Henry Arms Standard Lever 18.25in 22 LR Rifle Specs
- Product Name: Henry Frontier Rifle in 22 Magnum
- Brand: Henry Arms
- MFR #H001
- UPC 619835001009
- Barrel Length:18.25
- Color: Black
- Action Type: Lever Action
- Cartridge: 22 Long Rifle
- Item Weight (lbs): 5.500
- Cartridge Capacity: 15
- Finish: Blued
- Front Sight Type: Fixed
- Magazine Included: No
- Magazine Capacity:15
- Item Length (Inches): 36.500
- Magazine Quantity: 0
- Stock Material: Wood
- Rear Sight Type: Adjustable
- Make Model Fit: Henry. Standard Lever
- Magazine Type: Fixed
- Muzzle: Non-Threaded
- Product Price: $570.00
*Henry Frontier Rifle in 22 Magnum Product Manual
I took a chance picking the Henry Frontier as a first 22 Magnum rifle. After a few weeks and five hundred rounds downrange, I came away with little to regret except my ammo bills.

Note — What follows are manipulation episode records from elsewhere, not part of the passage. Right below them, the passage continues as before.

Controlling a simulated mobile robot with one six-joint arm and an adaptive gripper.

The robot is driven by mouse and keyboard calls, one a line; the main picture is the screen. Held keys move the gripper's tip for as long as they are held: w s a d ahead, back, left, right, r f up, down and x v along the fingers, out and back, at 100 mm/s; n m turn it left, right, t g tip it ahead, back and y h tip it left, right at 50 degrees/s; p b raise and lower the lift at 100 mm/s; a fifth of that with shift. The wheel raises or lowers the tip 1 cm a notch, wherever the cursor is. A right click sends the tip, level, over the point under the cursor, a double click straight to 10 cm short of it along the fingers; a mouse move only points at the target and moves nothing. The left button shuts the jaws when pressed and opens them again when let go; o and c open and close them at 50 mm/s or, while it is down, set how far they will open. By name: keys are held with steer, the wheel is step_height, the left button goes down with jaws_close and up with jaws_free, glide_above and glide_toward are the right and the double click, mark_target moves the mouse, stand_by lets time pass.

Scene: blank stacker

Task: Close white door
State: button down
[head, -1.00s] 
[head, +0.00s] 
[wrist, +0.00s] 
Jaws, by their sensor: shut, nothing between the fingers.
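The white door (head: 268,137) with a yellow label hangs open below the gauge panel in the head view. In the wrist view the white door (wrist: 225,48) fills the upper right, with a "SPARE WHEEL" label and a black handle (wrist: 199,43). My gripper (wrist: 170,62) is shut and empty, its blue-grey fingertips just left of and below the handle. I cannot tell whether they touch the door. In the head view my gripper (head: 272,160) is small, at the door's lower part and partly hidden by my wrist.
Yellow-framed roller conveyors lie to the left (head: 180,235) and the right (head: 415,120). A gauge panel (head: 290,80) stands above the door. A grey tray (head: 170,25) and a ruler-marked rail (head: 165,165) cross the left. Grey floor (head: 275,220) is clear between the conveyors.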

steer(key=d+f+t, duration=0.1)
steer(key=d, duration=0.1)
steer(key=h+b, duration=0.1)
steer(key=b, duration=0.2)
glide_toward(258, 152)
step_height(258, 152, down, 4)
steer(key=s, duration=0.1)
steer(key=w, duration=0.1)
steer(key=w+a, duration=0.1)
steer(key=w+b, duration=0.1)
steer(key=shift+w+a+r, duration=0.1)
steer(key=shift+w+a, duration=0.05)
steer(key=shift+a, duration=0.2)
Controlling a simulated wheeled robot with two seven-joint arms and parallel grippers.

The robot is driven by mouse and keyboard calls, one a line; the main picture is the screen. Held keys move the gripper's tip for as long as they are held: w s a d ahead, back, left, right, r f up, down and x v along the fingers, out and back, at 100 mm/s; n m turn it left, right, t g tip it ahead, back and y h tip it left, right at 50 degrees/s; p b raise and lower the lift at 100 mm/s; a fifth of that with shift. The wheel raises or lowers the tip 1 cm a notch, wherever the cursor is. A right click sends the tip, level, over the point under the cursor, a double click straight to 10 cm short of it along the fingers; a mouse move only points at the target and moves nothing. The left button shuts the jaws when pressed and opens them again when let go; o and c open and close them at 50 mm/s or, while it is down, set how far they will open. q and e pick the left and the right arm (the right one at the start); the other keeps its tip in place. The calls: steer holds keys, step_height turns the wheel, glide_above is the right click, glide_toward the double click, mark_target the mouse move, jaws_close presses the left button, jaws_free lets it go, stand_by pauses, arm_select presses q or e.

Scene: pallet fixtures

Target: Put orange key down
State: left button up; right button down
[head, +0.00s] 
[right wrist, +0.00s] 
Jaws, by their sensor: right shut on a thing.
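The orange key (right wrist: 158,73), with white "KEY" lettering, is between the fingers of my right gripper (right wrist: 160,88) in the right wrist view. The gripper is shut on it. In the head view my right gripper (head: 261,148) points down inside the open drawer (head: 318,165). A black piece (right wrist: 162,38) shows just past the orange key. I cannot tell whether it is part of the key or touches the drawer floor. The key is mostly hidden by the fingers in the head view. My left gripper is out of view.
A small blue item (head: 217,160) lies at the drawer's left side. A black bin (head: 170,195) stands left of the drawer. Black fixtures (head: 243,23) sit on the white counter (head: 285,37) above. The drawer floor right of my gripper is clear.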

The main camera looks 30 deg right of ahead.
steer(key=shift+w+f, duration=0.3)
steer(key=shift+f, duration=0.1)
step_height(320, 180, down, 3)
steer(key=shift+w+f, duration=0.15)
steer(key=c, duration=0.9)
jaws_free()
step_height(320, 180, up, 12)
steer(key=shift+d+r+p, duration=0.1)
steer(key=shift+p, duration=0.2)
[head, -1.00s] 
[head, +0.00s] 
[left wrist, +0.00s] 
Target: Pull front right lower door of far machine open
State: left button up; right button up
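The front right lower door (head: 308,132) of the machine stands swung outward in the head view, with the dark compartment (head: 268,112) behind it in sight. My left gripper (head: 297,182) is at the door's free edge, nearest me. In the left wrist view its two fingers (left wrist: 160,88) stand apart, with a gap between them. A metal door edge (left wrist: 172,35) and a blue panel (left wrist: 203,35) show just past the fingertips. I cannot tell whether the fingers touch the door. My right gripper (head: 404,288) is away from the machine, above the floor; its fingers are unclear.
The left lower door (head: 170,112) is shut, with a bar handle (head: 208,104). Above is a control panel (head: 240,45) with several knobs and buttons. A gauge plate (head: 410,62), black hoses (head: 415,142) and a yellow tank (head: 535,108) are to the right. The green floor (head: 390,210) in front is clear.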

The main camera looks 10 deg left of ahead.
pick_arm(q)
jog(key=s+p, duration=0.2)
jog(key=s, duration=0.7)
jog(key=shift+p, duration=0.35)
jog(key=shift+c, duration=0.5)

If you want a fun plinking gun, get the Frontier in 22 LR.
But price-wise, 22 Magnum ammo isn’t too bad, and chambering it in this platform gives you options if you like to unleash your inner cowboy while picking out varmints that are too big or too out of reach to comfortably take with the ol’ 22.
That is essentially how I see the Frontier. It has style and a bit of extra punch for you to work with.
You can buy a less expensive 22 Magnum rifle. You can definitely turn in better groups from a bipod or a fortress of sandbags. But for me and how I shoot, the Frontier isn’t all style with no substance. it shoots straight. That fashionable octagonal barrel paid dividends when it came to shooting consistent groups back to back, and it certainly didn’t hurt when I was steadying the rifle for a shot. The trigger is more than competitive, and I like having more rounds and an overall faster, lefty-friendly action. In terms of reliability, all the ammunition I brought along fired and cycled with authority.
All in all, if you are in the market for a rimfire varmint rifle, don’t be too swift to discount what Henry is putting out.